Wenn Sie nach Anwendung der höchstrichterlichen Rechtsprechung in der Vergangenheit einen zu hohen geldwerten Vorteil angesetzt und diesen sowohl der Lohnversteuerung als auch der Verbeitragung zur Sozialversicherung unterworfen haben, müssen Sie als Arbeitgeber zunächst die Frage klären, ob Sie im Rahmen Ihrer Arbeitgeberpflichten überhaupt zur Korrektur „unrichtiger“ Lohn- und Gehaltsabrechnungen verpflichtet sind.
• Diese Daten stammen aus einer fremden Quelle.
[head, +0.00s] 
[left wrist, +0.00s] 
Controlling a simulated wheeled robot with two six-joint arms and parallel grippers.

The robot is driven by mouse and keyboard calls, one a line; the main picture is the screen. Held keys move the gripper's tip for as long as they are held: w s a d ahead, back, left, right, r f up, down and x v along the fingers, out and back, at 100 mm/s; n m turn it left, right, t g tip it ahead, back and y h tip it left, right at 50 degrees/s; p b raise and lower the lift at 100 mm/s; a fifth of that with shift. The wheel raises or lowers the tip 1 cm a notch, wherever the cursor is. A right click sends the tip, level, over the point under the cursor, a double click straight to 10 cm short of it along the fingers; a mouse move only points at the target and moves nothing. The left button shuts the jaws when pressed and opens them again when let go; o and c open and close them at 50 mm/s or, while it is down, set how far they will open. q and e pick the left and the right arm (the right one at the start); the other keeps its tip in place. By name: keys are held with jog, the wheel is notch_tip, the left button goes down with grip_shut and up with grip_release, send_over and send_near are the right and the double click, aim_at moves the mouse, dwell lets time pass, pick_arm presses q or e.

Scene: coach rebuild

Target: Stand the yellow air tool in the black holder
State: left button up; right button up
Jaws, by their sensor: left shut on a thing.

Weil Sie kein Verschulden an der unzutreffenden Lohnversteuerung trifft, sondern diese in unmittelbarem Zusammenhang mit einer neuen Rechtsprechung steht, sind Sie nicht grundsätzlich dazu verpflichtet, entsprechende Korrekturen für die Vergangenheit durchzuführen. Allerdings sind Sie im Rahmen Ihrer Arbeitgeberpflichten dazu verpflichtet, für künftige Lohnund Gehaltsabrechnungen an den Stellschrauben zu drehen.
Laufendes Kalenderjahr
Für bereits abgeschlossene Lohn- und Gehaltsabrechnungen dürfen Sie Korrekturen im laufenden Kalenderjahr jederzeit durchführen. Für bereits abgeschlossene Kalenderjahre darf eine Korrektur jedoch nur dann durchgeführt werden, wenn Sie die Lohnsteuerbescheinigung noch nicht an das Betriebsstättenfinanzamt übermittelt haben. Die Lohnsteuerbescheinigung müssen Sie bis spätestens 28. Februar des Folgejahres übersenden. Nach Übermittlung der Lohnsteuerbescheinigung dürfen Sie keine Korrekturen mehr durchführen. Wenn Sie nach Übermittlung der Lohnsteuerbescheinigung erkennen, dass Sie Lohnsteuer in unzutreffender Höhe einbehalten haben, sind Sie dazu verpflichtet, eine entsprechende Meldung an das für Sie zuständige Betriebsstättenfinanzamt zu machen. Bitte beachten Sie, dass unter Umständen eine Überprüfung im Rahmen einer Lohnsteueraußenprüfung die Folge sein kann.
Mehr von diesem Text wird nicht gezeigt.